**INSTRUCTION**
Where the word "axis" occurs in a line, return that line.

**SOURCE DATA**
* begin *

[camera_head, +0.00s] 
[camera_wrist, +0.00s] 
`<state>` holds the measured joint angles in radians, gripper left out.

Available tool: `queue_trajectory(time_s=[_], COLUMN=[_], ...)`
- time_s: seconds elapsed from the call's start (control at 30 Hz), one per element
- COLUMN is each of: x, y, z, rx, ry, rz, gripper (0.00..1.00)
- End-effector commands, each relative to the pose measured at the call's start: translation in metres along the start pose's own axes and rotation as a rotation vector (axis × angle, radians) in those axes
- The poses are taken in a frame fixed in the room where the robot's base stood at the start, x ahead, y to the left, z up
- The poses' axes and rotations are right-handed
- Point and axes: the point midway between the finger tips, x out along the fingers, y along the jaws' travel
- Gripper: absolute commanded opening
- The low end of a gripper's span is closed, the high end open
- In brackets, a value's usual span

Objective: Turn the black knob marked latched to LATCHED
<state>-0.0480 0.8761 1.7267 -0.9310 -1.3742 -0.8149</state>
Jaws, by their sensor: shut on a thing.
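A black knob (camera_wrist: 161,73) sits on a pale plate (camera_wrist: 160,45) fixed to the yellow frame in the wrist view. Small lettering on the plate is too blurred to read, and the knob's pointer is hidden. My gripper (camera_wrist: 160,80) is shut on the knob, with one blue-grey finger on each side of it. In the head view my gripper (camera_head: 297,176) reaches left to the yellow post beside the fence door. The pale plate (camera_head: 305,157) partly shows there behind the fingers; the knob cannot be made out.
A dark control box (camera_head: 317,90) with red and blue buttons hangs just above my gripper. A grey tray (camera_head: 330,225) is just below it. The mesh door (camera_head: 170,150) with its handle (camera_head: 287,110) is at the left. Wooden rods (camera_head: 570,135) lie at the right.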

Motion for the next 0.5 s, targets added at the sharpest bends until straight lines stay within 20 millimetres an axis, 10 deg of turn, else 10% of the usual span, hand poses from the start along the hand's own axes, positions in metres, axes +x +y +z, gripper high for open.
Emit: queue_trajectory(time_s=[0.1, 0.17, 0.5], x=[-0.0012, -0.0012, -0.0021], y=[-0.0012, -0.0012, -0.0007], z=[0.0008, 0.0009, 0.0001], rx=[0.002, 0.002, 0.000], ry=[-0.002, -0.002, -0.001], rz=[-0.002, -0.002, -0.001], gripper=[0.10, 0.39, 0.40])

* end *

**ANSWER TO THIS EXERCISE**
- End-effector commands, each relative to the pose measured at the call's start: translation in metres along the start pose's own axes and rotation as a rotation vector (axis × angle, radians) in those axes
Motion for the next 0.5 s, targets added at the sharpest bends until straight lines stay within 20 millimetres an axis, 10 deg of turn, else 10% of the usual span, hand poses from the start along the hand's own axes, positions in metres, axes +x +y +z, gripper high for open.

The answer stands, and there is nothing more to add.